Opera

Opera
Always full of drama

Monday 25 July 2011

A Pint with Pushkin’s Brother


Last night, I was temporarily evicted from the flat as Tania, my gorgeous wife, awaited our landlady. The reason for the eviction was simple, I am foreign which means I am money. Tania did not want the rent to suddenly double when the landlady hears me speak pidgin Russian with a broad Surrey accent.

So I went for a beer. There is a little bar at the end of our block that sells a quite palatable Ukrainian beer called Avalon for 10 Grivna a pint, about 85p or $1.20. Seeing as my pidgin Russian does extend to Good evening one large beer please, I found myself with aforementioned beverage on a comfy seat in the Dolce Vita bar on Shevchenka Avenue.

I had barely put hops to tongue when a late mid aged guy came in, bought a pint, and carefully avoiding the thirty or so spare seats in the café, plonked himself down next to me. Very next to me. It didn’t take a rocket scientist, and I am not one incidentally, to work out that he was drunk, exceedingly drunk.

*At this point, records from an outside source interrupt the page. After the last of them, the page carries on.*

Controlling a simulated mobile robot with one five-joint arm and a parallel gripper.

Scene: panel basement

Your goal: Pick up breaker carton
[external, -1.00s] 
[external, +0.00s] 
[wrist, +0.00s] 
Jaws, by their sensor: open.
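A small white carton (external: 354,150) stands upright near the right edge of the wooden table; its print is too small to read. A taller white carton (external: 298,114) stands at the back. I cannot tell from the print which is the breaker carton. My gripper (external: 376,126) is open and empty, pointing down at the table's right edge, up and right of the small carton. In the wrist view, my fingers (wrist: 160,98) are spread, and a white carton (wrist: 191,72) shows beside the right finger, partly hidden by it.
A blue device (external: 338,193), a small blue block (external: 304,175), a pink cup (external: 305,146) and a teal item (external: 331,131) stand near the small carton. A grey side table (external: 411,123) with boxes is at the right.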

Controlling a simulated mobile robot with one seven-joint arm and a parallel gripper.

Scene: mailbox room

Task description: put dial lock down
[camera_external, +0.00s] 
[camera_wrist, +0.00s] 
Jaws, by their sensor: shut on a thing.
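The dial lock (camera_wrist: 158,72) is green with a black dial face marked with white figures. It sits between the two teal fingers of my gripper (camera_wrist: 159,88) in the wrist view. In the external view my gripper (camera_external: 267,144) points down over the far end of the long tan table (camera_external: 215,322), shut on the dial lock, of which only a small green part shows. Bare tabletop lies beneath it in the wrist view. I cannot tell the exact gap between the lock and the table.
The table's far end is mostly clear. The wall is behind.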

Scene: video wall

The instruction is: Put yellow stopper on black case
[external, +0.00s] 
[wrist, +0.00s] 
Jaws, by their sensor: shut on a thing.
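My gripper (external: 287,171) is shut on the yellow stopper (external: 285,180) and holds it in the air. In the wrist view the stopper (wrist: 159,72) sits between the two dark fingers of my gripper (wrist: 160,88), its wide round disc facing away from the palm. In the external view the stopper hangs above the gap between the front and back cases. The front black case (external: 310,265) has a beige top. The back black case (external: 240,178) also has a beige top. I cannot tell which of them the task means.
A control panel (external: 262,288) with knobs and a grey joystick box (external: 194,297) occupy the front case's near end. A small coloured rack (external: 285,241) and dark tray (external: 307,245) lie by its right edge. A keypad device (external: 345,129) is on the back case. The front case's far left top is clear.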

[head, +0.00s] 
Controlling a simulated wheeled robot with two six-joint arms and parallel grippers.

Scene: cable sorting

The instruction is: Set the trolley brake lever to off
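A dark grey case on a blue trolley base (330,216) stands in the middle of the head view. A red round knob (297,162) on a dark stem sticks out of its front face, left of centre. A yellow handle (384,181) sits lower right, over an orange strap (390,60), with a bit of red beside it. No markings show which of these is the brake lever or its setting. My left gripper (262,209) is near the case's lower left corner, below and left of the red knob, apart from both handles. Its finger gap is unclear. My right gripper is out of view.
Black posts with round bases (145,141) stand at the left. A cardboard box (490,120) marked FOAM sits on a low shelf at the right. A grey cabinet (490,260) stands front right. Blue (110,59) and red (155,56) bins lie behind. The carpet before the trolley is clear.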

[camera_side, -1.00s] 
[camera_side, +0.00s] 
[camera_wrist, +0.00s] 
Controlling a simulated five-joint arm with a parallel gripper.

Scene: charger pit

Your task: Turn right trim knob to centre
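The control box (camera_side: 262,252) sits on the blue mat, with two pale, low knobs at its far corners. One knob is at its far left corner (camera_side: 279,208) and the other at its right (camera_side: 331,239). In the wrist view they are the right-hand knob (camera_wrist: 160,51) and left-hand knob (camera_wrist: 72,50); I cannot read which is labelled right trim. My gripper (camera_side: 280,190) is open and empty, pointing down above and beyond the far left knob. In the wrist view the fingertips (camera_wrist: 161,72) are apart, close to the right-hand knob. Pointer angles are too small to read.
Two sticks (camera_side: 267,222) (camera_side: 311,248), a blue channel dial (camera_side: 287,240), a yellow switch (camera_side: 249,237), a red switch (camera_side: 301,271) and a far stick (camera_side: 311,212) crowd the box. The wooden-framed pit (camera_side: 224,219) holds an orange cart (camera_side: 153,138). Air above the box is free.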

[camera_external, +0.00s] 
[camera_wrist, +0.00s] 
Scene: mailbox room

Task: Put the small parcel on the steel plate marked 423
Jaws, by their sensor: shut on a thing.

He started chatting to me in Russian despite my valiant efforts in Russian to tell him I was English. Eventually the penny dropped and he started to talk to me in pidgin English, the pidgin being the identical twin to its Russian Surrey counterpart. He was a writer, he told me, brother of Pushkin and Chekov he added. I was surprised at this, as although I would never win Mastermind using 19th Century Russian authors as my specialist subject, I did know that a. Pushkin and Chekov were not related and b. they died a long long time ago.

He continued, mainly in Russian swapping into English to say something derogatory about the lady owner of Dolce Vita before whipping out a book. It was his book he told me. He was going to write a dedication in it and give it to me, he declared. So he got out his pen, which oddly had no refill in it. Did I want the dedication in English or Russian he asked, I dodged the question fearing that this gift would require some for of payback, either monetary or alcoholic.

It took some moments for him to realize that despite his frenetic scribbles inside the book cover, nothing was happening. He looked over at the young waitress and asked her for a pen. Whether she saw the pain in my eyes, or whether she was just the world’s most inefficient waitress, I don know, but the fact was, she did not have one. I breathed a sigh of relief, gulped the last 200 mls of Avalon, made my excuses both in Russian and English and bolted for the door.